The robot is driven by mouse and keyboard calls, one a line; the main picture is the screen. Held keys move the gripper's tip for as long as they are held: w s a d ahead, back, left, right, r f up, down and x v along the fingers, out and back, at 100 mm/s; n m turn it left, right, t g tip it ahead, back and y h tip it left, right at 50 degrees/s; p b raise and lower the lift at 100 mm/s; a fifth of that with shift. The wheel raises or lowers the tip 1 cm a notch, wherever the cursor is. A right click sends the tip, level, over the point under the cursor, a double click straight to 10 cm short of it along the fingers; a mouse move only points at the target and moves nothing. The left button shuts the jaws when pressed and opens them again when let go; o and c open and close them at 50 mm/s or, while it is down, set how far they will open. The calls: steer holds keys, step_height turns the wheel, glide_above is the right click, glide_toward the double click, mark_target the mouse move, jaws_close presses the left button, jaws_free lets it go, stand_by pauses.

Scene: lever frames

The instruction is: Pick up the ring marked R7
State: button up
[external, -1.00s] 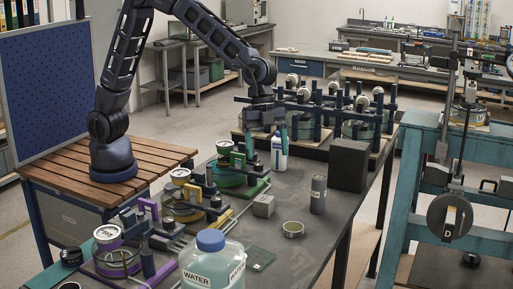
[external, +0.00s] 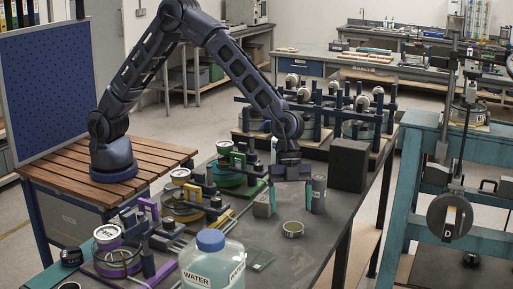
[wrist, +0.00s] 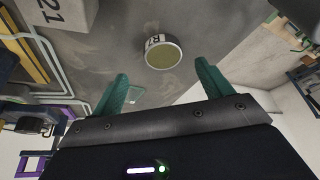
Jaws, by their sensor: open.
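The ring marked R7 (external: 292,234) is a short, round, grey-walled ring with an olive inside, lying flat on the dark bench. In the wrist view, its white label (wrist: 152,40) reads R7, and the ring is beyond the fingertips, roughly centred between them. My gripper (external: 287,207) is above the bench, just behind the ring in the external view. Its two green fingers are spread wide and empty; they also show in the wrist view (wrist: 162,73). The gripper is apart from the ring.
A grey cylinder (external: 319,195) stands close to the right finger. A small grey block (wrist: 58,12) is at the left. A dark box (external: 349,165) stands behind. A water bottle (external: 211,265) and clamped fixtures crowd the left. The bench right of the ring is clear.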

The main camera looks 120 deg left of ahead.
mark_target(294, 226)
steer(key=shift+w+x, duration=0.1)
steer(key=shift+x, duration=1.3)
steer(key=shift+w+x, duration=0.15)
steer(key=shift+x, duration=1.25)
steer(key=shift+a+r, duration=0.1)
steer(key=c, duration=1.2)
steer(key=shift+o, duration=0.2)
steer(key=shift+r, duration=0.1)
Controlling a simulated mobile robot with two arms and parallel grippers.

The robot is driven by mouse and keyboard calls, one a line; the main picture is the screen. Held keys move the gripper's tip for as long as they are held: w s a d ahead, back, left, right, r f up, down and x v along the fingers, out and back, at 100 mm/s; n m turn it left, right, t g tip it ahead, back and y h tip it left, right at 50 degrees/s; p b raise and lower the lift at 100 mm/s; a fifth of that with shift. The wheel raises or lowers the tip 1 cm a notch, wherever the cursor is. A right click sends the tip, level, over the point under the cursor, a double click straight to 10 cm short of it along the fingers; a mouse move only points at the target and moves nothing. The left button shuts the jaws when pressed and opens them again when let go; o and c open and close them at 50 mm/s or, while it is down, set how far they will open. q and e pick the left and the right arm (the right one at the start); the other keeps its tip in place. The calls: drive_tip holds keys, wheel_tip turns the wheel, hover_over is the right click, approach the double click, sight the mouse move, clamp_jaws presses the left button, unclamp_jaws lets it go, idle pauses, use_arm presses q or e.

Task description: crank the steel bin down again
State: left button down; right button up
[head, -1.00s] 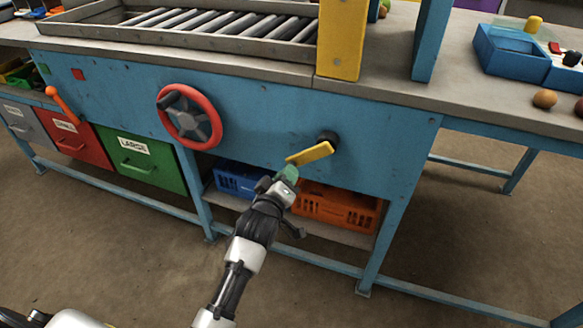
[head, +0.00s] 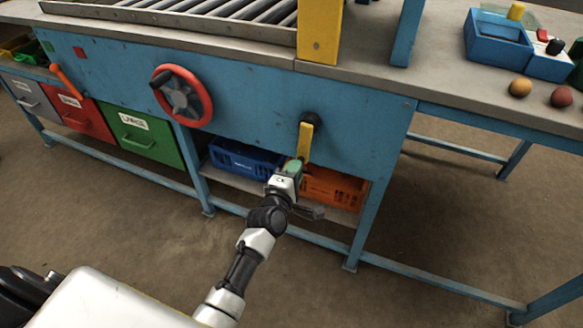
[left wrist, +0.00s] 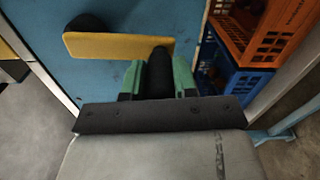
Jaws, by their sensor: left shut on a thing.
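The crank has a yellow arm (head: 305,144) on a black hub on the blue bench front. The arm points almost straight down from the hub. My left gripper (head: 294,166), with green fingers, is at the arm's lower end. In the left wrist view the gripper (left wrist: 159,78) is shut on the crank's black handle (left wrist: 160,72), and the yellow arm (left wrist: 115,46) runs to the left from it. I cannot make out a steel bin for certain in either view. My right gripper is not in view.
A red handwheel (head: 181,95) is left of the crank. An orange crate (head: 335,188) and a blue crate (head: 243,160) sit on the low shelf behind my gripper. Bench legs (head: 370,225) stand close by. The floor in front is clear.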

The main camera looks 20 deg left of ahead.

....

PROMPT: Transcribe, word for word, every line from the one containing "Jaws, by their sensor: left shut on a thing." through the final line of the entries, and nothing else.

FULL SOLUTION:
Jaws, by their sensor: left shut on a thing.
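The crank has a yellow arm (head: 305,144) on a black hub on the blue bench front. The arm points almost straight down from the hub. My left gripper (head: 294,166), with green fingers, is at the arm's lower end. In the left wrist view the gripper (left wrist: 159,78) is shut on the crank's black handle (left wrist: 160,72), and the yellow arm (left wrist: 115,46) runs to the left from it. I cannot make out a steel bin for certain in either view. My right gripper is not in view.
A red handwheel (head: 181,95) is left of the crank. An orange crate (head: 335,188) and a blue crate (head: 243,160) sit on the low shelf behind my gripper. Bench legs (head: 370,225) stand close by. The floor in front is clear.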

The main camera looks 20 deg left of ahead.

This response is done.